Boolean string constant values must contain one of {YES, TRUE, ON, 1, NO, FALSE, OFF, 0 }.
This option causes the precision of the output value to accommodate the possibility of data bloat when using the specified encryption or encoding method. EXPAND_PREC is active by default. If the encrypted value does not fit in the column, this option returns an empty string for VARCHARor NVARCHAR, or all-blank for CHAR or NCHAR.
  • an empty string for VARCHAR or NVARCHAR.
  • a completely padded blank for CHAR or NCHAR.

CASE

Argument type: Case-insensitive string constant.

Use with ENCRYPT only.
Controls case in output. Does not apply to the BASE64 algorithm, which produces upper and lower cased characters.
U[PPER] Use uppercase hexits A-F.
L[OWER] Use lowercase hexits a-f.

STRIP

Argument type: Case-insensitive string constant.

Use with ENCRYPT only.
Specifies whether to strip trailing whitespace characters from the input value prior to encryption. By default, values are not stripped.
Valid values are BLANKS, UNICODESP, UNICODESPACE, ANY, ALL, WS. BLANKS specifies to strip ASCII blank (0x20) characters only. UNICODESP and UNICODESPACE specify to strip Unicode whitespace characters. ANY, ALL, and WS specify to strip Unicode whitespace characters as well as certain format control characters.

HASH

The HASH rule hashes a single value into a fixed-length hash digest or HMAC string and is not reversible. Here is the syntax for HASH:
SYSCAT.DM.MASK( 'HASH', value [, rule-arguments ] )
Unique Results might be unique if the input values are unique.
Deterministic Yes
Reversible No
Algorithm
Value Type
Return Type
MD5
CHAR or VARCHAR
CHAR(32)
WCHAR or WVARCHAR
WCHAR(32)
other
BINARY(16)
SHA256
CHAR or VARCHAR
CHAR(64)
WCHAR or WVARCHAR
WCHAR(64)
other
BINARY(32)

Arguments for HASH

Use the following values to specify a HASH data masking function:

VALUE

Specifies the data value to mask. Value can be a column or other value expression, and always follows the HASH rule-type in a masking statement. Here is an example where “LastName” is the masked value.

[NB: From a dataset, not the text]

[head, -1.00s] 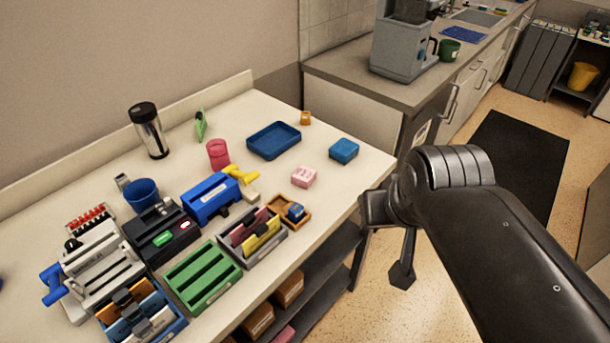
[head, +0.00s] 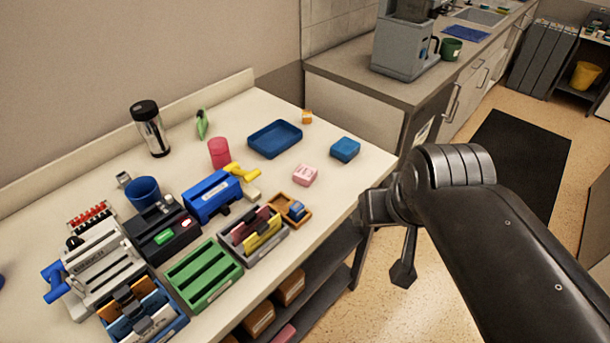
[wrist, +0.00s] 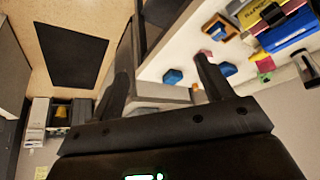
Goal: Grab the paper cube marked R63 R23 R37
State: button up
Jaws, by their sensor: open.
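A pink paper cube (head: 305,175) with small dark marks sits on the table towards its right front edge. A blue cube (head: 345,150) sits behind and to the right of it. The lettering is too small to read, so I cannot tell which carries R63 R23 R37. In the wrist view the blue cube (wrist: 172,76) shows between my fingers, and the pink one is partly hidden by the right finger. My gripper (wrist: 162,66) is open and empty, apart from both cubes.
A blue tray (head: 275,139) and a small orange item (head: 307,117) lie behind the cubes. A wooden tray (head: 290,209), a grey organizer (head: 253,238), a blue punch (head: 212,196) and a pink cup (head: 219,152) stand left. The table around the cubes is clear.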

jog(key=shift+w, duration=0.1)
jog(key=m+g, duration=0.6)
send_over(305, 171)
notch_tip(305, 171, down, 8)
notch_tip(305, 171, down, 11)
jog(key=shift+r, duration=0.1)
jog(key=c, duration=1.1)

select SYSCAT.DM.MASK('HASH', "LastName",...

ALG

Argument type: Case-insensitive string constant.

Required. Specifies the algorithm name:
MD5 Robert Rivest’s 128–bit algorithm (1991).
SHA256* NSA’S 256–bit algorithm (2001). SHA256 is the default.
Note: *SHA256 requires installation of DataFlux Secure software.

CASE

Argument type: Case-insensitive string constant.

Controls case in output. Does not apply to the BASE64 algorithm, which produces upper and lower cased characters.
U[PPER] Use uppercase hexits A-F.
L[OWER] Use lowercase hexits a-f.

KEY

Argument type: Case-insensitive string constant.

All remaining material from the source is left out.